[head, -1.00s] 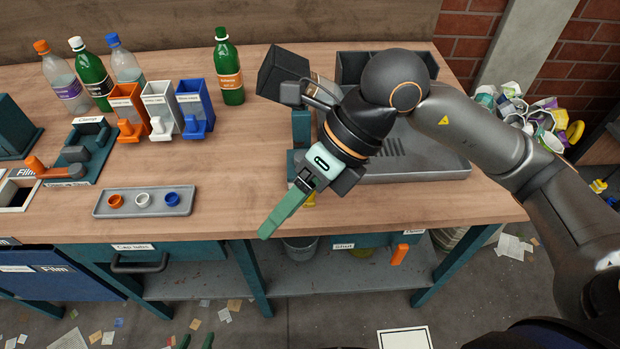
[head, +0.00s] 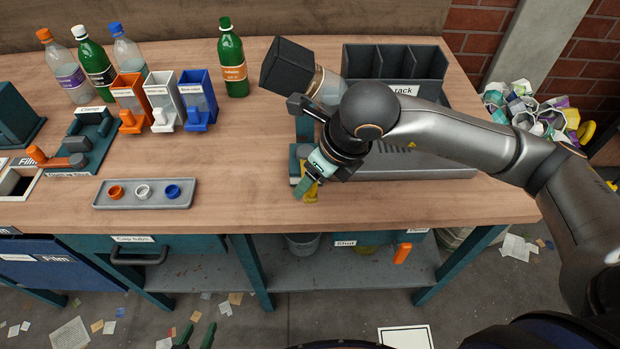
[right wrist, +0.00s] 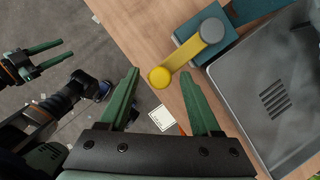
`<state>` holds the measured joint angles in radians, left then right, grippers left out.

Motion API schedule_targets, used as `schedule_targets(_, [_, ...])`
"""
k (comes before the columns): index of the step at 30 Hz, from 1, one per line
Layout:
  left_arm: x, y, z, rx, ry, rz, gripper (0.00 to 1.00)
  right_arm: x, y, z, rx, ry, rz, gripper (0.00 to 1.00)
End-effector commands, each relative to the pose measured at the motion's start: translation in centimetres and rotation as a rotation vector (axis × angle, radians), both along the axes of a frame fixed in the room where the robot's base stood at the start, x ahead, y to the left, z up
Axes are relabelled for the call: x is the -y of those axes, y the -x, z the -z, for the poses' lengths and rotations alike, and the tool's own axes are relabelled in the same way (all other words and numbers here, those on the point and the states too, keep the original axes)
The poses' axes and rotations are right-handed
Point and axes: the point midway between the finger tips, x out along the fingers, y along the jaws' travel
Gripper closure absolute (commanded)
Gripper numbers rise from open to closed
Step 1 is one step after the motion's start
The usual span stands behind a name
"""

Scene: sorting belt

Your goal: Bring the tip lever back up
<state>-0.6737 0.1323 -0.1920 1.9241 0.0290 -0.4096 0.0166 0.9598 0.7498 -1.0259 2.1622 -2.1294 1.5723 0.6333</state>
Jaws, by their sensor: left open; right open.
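The yellow tip lever (head: 311,193) shows partly behind my right gripper (head: 303,190) in the head view. In the right wrist view the lever (right wrist: 186,63) runs from a grey pivot on a teal block (right wrist: 194,47) to a round yellow knob near the table edge. My right gripper (right wrist: 160,74) is open, and the knob appears between its fingertips; I cannot tell whether they touch. A dark tipping holder (head: 288,66) with a clear bottle (head: 326,87) stands tilted behind the wrist. My left gripper (head: 196,336) is open and empty, low in front of the table.
A grey drain tray (head: 440,165) and a dark rack (head: 395,62) are to the right. A small tray (head: 145,205) with coloured rings, coloured bins (head: 160,92) and several bottles are to the left. The table's middle is clear.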

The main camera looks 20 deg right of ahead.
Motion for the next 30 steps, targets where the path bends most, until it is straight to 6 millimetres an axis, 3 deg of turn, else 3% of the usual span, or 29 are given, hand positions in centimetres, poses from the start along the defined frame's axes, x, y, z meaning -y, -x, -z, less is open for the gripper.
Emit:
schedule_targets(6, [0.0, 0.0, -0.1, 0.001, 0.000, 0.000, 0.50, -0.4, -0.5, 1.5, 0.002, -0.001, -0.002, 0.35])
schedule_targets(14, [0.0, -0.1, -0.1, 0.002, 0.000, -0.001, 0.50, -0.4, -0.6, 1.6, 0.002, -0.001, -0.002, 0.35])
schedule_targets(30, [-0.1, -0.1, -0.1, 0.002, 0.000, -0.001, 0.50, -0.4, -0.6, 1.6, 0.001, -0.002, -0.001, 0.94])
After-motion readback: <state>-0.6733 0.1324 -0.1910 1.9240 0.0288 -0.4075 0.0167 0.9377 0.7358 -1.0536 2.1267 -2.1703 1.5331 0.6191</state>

------------------------------------------------------------

Leave out the pictures and give the listing above again exactly.

[head, -1.00s] 
[head, +0.00s] 
[right wrist, +0.00s] 
`<state>` holds the measured joint angles in radians, left then right, grippers left out.

Motion API schedule_targets, used as `schedule_targets(_, [_, ...])`
"""
k (comes before the columns): index of the step at 30 Hz, from 1, one per line
Layout:
  left_arm: x, y, z, rx, ry, rz, gripper (0.00 to 1.00)
  right_arm: x, y, z, rx, ry, rz, gripper (0.00 to 1.00)
End-effector commands, each relative to the pose measured at the motion's start: translation in centimetres and rotation as a rotation vector (axis × angle, radians), both along the axes of a frame fixed in the room where the robot's base stood at the start, x ahead, y to the left, z up
Axes are relabelled for the call: x is the -y of those axes, y the -x, z the -z, for the poses' lengths and rotations alike, and the tool's own axes are relabelled in the same way (all other words and numbers here, those on the point and the states too, keep the original axes)
The poses' axes and rotations are right-handed
Point and axes: the point midway between the finger tips, x out along the fingers, y along the jaws' travel
Gripper closure absolute (commanded)
Gripper numbers rise from open to closed
Step 1 is one step after the motion's start
The usual span stands behind a name
"""

Scene: sorting belt

Your goal: Bring the tip lever back up
<state>-0.6737 0.1323 -0.1920 1.9241 0.0290 -0.4096 0.0166 0.9598 0.7498 -1.0259 2.1622 -2.1294 1.5723 0.6333</state>
Jaws, by their sensor: left open; right open.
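The yellow tip lever (head: 311,193) shows partly behind my right gripper (head: 303,190) in the head view. In the right wrist view the lever (right wrist: 186,63) runs from a grey pivot on a teal block (right wrist: 194,47) to a round yellow knob near the table edge. My right gripper (right wrist: 160,74) is open, and the knob appears between its fingertips; I cannot tell whether they touch. A dark tipping holder (head: 288,66) with a clear bottle (head: 326,87) stands tilted behind the wrist. My left gripper (head: 196,336) is open and empty, low in front of the table.
A grey drain tray (head: 440,165) and a dark rack (head: 395,62) are to the right. A small tray (head: 145,205) with coloured rings, coloured bins (head: 160,92) and several bottles are to the left. The table's middle is clear.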

The main camera looks 20 deg right of ahead.
Motion for the next 30 steps, targets where the path bends most, until it is straight to 6 millimetres an axis, 3 deg of turn, else 3% of the usual span, or 29 are given, hand positions in centimetres, poses from the start along the defined frame's axes, x, y, z meaning -y, -x, -z, less is open for the gripper.
Emit:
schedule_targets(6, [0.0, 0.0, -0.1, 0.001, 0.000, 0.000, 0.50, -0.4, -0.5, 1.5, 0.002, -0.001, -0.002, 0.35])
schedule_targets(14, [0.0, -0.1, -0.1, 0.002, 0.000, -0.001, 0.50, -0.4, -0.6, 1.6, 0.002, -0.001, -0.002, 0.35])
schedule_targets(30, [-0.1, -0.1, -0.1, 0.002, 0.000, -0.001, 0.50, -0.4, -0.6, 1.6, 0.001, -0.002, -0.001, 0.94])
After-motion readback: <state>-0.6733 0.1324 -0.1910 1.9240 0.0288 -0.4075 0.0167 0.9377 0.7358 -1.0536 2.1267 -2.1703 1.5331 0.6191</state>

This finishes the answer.